WHAT IS NEEDED:
Retype the data below without altering anything.

SOURCE EXCERPT:
☆ ☆ ☆ ☆ ☆ ☆ ☆

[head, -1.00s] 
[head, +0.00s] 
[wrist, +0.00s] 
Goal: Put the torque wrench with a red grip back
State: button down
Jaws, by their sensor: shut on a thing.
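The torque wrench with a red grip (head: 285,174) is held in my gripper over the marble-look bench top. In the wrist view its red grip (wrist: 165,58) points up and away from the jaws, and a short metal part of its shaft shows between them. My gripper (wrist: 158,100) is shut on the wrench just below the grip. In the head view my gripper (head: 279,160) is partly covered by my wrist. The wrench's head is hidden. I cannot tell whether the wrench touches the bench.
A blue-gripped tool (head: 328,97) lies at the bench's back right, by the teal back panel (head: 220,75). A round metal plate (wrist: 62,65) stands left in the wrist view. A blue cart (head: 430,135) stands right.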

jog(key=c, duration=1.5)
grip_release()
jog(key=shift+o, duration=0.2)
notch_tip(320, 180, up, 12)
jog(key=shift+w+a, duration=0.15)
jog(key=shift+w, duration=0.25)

☆ ☆ ☆ ☆ ☆ ☆ ☆

SOLUTION TO THE PROBLEM:
[head, -1.00s] 
[head, +0.00s] 
[wrist, +0.00s] 
Goal: Put the torque wrench with a red grip back
State: button down
Jaws, by their sensor: shut on a thing.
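The torque wrench with a red grip (head: 285,174) is held in my gripper over the marble-look bench top. In the wrist view its red grip (wrist: 165,58) points up and away from the jaws, and a short metal part of its shaft shows between them. My gripper (wrist: 158,100) is shut on the wrench just below the grip. In the head view my gripper (head: 279,160) is partly covered by my wrist. The wrench's head is hidden. I cannot tell whether the wrench touches the bench.
A blue-gripped tool (head: 328,97) lies at the bench's back right, by the teal back panel (head: 220,75). A round metal plate (wrist: 62,65) stands left in the wrist view. A blue cart (head: 430,135) stands right.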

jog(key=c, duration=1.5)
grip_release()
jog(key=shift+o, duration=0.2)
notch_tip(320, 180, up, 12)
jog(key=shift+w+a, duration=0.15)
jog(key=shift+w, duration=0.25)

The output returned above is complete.